A los 14 años, cuando la vida comienza a tejer los hilos de la personalidad, Rafael Dudamel ya era un jugador de carácter. Serio, con un talante que apreciaban los compañeros e intimidaba a los rivales, defendía el arco de la selección de Venezuela en uno de aquellos recordados Mundialitos que tanto fervor popular generaron dos décadas atrás. Ya entonces empujaba a gritos a sus defensores y la expresión en su rostro tras la derrota era la del competidor insaciable a quien nada más que el triunfo valía para consolarlo.
Dudamel, apartando tópicos y minimizando frases hechas, se hizo a sí mismo. Construyó en paralelo al arquero y al personaje: uno entraba en simbiosis con el otro, retroalimentándose para sobrevivir en el mundo de la alta exigencia. Y triunfó. Primero en el fútbol profesional con la camiseta de la ULA Mérida en la que fue compañero de Richard Páez y otros históricos; después, cuando emigró a Colombia para construir una de las carreras más brillantes de jugador alguno nacido en el país.
Fue un precursor. Cuando disputó con Deportivo Cali la final de la Copa Libertadores de América de 1999 contra Palmeiras, ya era una figura consagrada. Desde los 18 años, en la Copa América de Chile 91, se convirtió en convocado habitual a la selección. Los contrastes entre una realidad y otra no lo apartaron nunca de la Vinotinto. Podía salir en hombros de un estadio bogotano y en pocos días retornar golpeado de una goleada en un partido de eliminatorias. Pero siempre estuvo. Por eso, que formara parte de la generación que transformó todo y hoy permite soñar con una clasificación mundialista, llegó como un reconocimiento a lo mucho que entregó en los años más grises.
Siempre tuvo un discurso claro para explicar el juego. Su voz era requerida para entender planteamientos y leer escenarios. Que se hiciera entrenador luego de agotar su carrera activa con el Real Esppor era una consecuencia lógica.

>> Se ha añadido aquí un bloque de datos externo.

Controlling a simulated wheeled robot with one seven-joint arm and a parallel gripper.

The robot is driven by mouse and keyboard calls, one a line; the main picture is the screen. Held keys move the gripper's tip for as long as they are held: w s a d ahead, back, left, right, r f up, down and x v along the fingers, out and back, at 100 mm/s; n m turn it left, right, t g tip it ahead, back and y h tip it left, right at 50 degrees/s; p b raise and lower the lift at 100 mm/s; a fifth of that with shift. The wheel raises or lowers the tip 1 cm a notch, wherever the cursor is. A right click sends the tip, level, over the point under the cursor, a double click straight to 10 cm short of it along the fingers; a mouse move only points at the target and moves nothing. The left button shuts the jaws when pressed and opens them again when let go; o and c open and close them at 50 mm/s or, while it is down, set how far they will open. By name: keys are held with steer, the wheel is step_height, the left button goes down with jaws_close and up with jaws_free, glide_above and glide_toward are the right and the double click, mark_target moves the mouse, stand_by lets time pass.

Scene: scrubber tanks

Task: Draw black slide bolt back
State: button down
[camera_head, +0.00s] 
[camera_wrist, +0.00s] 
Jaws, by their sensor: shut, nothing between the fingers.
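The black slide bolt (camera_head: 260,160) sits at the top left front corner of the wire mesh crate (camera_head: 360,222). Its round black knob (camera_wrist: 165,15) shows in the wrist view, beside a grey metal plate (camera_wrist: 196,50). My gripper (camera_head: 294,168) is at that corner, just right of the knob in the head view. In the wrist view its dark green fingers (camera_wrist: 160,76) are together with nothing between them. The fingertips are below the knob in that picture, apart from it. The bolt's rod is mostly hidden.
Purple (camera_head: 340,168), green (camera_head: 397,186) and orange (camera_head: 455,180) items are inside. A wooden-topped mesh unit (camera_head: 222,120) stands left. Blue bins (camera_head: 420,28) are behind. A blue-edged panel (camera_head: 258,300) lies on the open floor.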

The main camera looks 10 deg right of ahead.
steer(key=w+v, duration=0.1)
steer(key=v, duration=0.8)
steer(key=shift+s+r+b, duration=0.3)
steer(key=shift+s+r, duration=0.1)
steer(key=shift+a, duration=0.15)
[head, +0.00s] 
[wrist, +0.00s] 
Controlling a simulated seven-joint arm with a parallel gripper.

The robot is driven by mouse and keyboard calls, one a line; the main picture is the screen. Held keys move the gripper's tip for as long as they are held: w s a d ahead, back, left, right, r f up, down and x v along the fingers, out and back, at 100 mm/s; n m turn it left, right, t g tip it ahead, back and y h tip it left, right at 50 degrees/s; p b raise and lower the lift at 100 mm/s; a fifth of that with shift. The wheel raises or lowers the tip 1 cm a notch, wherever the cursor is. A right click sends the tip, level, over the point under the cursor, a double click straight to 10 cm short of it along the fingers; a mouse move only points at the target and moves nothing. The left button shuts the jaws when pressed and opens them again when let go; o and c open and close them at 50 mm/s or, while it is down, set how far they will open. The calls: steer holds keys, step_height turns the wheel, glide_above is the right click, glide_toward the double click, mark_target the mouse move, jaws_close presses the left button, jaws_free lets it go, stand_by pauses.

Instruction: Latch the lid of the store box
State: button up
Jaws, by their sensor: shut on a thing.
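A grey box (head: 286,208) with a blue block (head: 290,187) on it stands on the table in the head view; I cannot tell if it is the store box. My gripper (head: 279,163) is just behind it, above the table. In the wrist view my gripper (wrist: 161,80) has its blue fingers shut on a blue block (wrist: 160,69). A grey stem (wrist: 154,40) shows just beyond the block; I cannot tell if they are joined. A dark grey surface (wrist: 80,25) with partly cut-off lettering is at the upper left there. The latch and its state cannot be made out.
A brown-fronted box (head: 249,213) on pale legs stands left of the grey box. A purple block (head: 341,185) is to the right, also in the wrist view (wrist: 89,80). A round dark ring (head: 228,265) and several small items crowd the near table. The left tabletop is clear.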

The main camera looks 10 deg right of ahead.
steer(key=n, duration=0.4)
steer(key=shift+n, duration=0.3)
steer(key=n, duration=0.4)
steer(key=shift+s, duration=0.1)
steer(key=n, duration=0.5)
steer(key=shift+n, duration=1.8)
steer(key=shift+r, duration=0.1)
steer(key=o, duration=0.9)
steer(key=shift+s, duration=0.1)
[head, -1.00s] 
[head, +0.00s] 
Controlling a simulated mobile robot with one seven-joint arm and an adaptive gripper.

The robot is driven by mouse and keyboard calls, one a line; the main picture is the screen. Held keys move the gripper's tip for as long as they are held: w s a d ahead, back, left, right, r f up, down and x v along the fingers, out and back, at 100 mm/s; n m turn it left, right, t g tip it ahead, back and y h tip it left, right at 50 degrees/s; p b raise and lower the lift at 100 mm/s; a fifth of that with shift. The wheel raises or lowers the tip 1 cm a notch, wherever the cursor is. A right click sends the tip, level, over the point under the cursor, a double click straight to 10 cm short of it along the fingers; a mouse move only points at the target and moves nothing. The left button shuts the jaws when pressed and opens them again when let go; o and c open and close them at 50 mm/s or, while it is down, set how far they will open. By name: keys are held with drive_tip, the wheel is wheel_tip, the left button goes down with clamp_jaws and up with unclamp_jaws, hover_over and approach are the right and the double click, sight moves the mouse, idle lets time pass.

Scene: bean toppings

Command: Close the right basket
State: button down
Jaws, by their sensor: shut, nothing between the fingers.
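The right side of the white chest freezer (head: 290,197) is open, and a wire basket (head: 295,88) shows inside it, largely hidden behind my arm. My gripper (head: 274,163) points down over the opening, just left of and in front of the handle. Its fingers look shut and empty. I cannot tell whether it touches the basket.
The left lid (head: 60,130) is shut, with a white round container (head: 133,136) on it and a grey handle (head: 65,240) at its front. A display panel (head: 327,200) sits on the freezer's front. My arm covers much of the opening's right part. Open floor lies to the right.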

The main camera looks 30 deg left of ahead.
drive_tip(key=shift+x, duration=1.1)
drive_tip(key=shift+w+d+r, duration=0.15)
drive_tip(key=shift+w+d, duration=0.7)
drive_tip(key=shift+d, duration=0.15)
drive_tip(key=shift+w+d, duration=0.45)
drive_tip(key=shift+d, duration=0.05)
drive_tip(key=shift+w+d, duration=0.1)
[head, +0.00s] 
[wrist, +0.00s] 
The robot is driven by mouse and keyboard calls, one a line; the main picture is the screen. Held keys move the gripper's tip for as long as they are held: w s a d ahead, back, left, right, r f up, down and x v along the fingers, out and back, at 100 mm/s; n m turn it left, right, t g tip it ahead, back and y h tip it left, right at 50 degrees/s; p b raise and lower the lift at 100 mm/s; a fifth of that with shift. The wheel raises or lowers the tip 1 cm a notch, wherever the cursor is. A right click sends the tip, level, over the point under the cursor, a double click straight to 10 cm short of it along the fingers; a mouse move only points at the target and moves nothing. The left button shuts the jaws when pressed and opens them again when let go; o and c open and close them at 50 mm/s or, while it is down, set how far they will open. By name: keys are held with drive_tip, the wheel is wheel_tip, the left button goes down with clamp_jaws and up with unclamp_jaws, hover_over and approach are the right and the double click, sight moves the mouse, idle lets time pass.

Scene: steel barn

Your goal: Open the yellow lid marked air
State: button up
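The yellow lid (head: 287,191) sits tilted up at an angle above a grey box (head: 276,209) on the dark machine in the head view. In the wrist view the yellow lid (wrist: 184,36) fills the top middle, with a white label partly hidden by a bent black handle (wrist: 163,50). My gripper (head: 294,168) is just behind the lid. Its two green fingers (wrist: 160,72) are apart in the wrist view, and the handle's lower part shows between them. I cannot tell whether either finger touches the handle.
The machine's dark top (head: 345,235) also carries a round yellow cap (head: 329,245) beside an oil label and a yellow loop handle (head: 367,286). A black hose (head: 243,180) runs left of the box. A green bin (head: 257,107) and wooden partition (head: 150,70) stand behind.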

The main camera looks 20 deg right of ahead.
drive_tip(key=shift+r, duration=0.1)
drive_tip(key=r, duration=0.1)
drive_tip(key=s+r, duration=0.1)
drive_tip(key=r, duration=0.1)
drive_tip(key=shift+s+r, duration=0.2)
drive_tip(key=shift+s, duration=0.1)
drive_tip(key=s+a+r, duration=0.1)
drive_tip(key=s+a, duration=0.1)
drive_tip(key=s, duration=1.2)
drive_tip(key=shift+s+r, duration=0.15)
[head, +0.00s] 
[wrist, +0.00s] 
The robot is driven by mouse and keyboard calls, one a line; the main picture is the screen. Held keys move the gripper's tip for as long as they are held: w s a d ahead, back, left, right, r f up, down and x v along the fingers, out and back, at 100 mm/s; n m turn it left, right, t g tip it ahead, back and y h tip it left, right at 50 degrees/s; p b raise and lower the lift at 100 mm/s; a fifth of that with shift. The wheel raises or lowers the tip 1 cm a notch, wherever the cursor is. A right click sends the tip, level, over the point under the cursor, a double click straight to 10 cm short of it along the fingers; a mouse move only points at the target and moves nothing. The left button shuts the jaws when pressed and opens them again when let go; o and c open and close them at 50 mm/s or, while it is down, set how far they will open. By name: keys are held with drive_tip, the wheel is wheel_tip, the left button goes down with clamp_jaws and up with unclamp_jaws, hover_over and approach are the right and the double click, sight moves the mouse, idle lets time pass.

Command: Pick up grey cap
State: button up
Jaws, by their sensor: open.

Interesado como es por aquello que define movimientos y estrategias, tomó la alternativa con Estudiantes de Mérida como paso previo a este proceso presente que lo encuentra como mascarón de proa del equipo nacional Sub 17. A ese grupo de adolescentes, a quienes marcó con la impronta de su estilo, los condujo ya al hexagonal final del torneo suramericano que otorgará cupos al Mundial de la categoría en los Emiratos Árabes.
El técnico que fue futbolista se forma a partir de lo recibido por quienes fueron sus conductores. Toma conceptos de cada uno y los amolda a su propio modelo. Dudamel fue alumno aventajado de grandes exponentes del banquillo. En su lista aparecen nombres como los de Reinaldo Rueda, Cheché Hernández, Chiqui García, José Omar Pastoriza, Richard Páez o Ángel Cappa.
La selección que compite en San Luis de Argentina tiene su hechura. Eligió un esquema con tres centrales, mucha gente en el medio y el orden táctico como señas de identidad. Logró de sus dirigidos un punto alto de madurez y compromiso con la idea que pretende. Puede que todavía no haya desarrollado todo lo que es capaz en fase ofensiva, pero su conciencia de la ocupación espacial en defensa tanto en ordenamiento estático como en transiciones, le aseguraron un lugar entre los seis mejores de Suramérica.
Los días por venir indicarán si la meta de clasificar a la Copa del Mundo Sub 17 convierte el objetivo inicial cumplido en una gesta. Mientras, a San Rafael, como lo bautizaron en El Campín de Bogotá después de una noche de brillo con Independiente Santa Fe, lo seguirán honrando en la cancha sus devotos.